Phase 2: Extract Testable Behaviors from Specs

For each spec file, extract:

  • Behavioral requirements: "X shall do Y when Z" — each maps to >= 1 test case
  • Boundary conditions: capacity limits, overflow handling, edge cases
  • Performance targets: latency budgets, throughput claims — each maps to a benchmark
  • Error handling: what happens on invalid input, timeout, disconnect
  • Integration points: how components interact across boundaries

Output as a structured list:

code
{spec-file}:{line} — {behavior description}
  Type: behavioral | boundary | performance | error | integration
  Testable: yes | no (reason)

Phase 3: Map Existing Tests

For each test file, extract:

  • Test names (TEST, TEST_F, TEST_P macros)
  • What behavior each test verifies (read test body, match to spec behaviors)
  • Which spec section it corresponds to (if identifiable from naming or comments)

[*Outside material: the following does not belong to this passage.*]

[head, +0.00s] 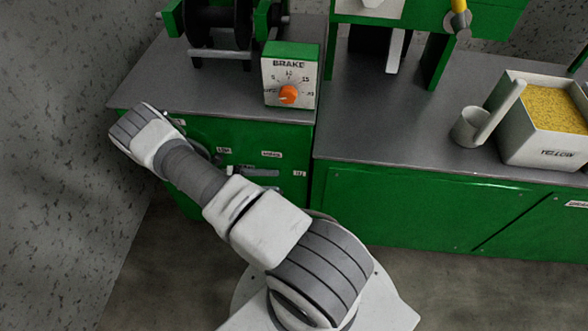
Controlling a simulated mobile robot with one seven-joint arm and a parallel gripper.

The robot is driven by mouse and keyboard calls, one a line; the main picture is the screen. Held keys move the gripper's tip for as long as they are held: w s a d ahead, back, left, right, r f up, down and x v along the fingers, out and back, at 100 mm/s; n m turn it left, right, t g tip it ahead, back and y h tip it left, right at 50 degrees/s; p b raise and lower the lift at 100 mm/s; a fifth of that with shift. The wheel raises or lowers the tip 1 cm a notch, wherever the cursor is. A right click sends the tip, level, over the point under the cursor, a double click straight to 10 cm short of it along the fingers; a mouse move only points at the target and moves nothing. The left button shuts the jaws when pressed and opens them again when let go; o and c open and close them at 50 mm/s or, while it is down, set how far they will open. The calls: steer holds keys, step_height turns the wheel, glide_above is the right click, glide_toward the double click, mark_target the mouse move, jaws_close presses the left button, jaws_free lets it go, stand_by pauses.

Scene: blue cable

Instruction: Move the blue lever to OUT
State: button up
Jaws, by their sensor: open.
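I cannot make out a blue lever in the head view. The green cabinet front (290,140) carries small white labels, too small to read surely, and a grey slot-like fitting (262,172) beside my arm. My arm crosses in front of this panel and hides much of its left and lower part. My arm reaches up and left to a bend near the cabinet's left corner. My gripper is not in view; whatever lies beyond the bend is hidden.
A BRAKE box (290,68) with an orange knob (288,94) stands on the grey worktop (220,92). A black spool stand (222,30) is behind it. At right are a white scoop (470,127) and a YELLOW bin (535,150) of yellow granules. A speckled wall (60,200) bounds the left.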

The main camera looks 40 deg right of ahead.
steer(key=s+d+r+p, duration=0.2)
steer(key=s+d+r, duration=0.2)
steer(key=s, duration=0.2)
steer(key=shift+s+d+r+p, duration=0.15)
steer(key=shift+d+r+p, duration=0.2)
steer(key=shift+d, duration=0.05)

For each benchmark file, extract:

  • What performance claim it measures
  • Which spec section it corresponds to

Phase 4: Gap Analysis

Cross-reference Phase 2 (what SHOULD be tested) with Phase 3 (what IS tested):

  • Covered: spec behavior has matching test(s) — report as covered
  • Partially covered: test exists but doesn't check all branches/boundaries
  • Uncovered: spec behavior has no corresponding test — GAP
  • Orphaned tests: test doesn't map to any spec behavior — may be stale or spec is incomplete
  • Ungrounded perf claims: spec states a number, no benchmark exists

Phase 5: Report

markdown
# Test Plan Report

**Scope**: [all specs | specific file]
**Date**: YYYY-MM-DD HH:MM

## Summary

| Status | Count |
|--------|-------|
| Covered | N |
| Partially covered | N |
| Uncovered (GAP) | N |
| Orphaned tests | N |
| Ungrounded perf | N |

## Coverage by Spec File

### {spec-file}

| Line | Behavior | Status | Test File | Notes |
|------|----------|--------|-----------|-------|
| 42 | Element poll_once returns... | Covered | core_test.cpp:TestPollOnce | |
| 58 | Timer fires within... | GAP | — | needs benchmark |

## Gaps (prioritized)

### High Priority (behavioral, no test at all)

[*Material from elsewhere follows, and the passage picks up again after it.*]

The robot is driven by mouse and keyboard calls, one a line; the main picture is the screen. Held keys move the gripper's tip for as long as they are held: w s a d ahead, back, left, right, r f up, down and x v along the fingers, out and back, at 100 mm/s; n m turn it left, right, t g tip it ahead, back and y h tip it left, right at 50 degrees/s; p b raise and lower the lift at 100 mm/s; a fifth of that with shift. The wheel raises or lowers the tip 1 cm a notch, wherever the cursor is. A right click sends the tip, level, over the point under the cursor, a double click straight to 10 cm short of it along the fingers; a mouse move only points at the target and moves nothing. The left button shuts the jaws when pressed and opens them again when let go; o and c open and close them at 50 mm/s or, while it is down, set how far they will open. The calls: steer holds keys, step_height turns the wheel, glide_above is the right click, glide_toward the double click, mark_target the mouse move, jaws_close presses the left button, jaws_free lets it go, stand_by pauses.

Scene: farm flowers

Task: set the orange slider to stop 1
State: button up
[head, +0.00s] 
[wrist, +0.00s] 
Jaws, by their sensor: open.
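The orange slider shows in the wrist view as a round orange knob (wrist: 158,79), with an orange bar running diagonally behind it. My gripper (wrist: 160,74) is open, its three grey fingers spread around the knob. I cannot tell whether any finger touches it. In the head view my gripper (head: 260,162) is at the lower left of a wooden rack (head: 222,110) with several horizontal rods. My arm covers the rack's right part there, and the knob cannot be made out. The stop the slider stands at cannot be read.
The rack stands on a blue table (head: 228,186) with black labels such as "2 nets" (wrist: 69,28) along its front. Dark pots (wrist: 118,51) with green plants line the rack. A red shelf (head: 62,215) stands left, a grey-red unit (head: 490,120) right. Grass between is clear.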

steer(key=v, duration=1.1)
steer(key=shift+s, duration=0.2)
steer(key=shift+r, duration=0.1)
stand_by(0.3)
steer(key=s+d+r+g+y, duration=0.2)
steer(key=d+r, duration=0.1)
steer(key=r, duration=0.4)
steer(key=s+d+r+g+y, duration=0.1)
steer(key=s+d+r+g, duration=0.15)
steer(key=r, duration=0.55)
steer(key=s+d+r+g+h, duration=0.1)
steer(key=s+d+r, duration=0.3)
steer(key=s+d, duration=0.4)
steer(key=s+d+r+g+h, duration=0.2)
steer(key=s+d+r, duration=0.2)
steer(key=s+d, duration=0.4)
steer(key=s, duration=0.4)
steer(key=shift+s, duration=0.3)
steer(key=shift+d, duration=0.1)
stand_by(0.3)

1. **{spec-file}:{line}** — {behavior}
   Suggested test: {test name and what to assert}

### Medium Priority (boundary/error, no test)

1. ...

### Low Priority (partially covered)

1. ...

## Orphaned Tests

1. **{test-file}:{test-name}** — no matching spec behavior found

Principles

  • Spec drives tests: Every test should trace back to a spec behavior. Tests without spec backing may be testing implementation details.
  • AI reads both sides: Don't use hardcoded mappings. Read specs and test code dynamically.
  • Prioritize by risk: Untested behavioral requirements > untested boundaries > untested performance > partial coverage.
  • No false coverage: A test that shares a name with a spec section but doesn't actually verify the behavior is NOT coverage.
  • Benchmark = performance test: Performance claims in spec need benchmarks, not just unit tests.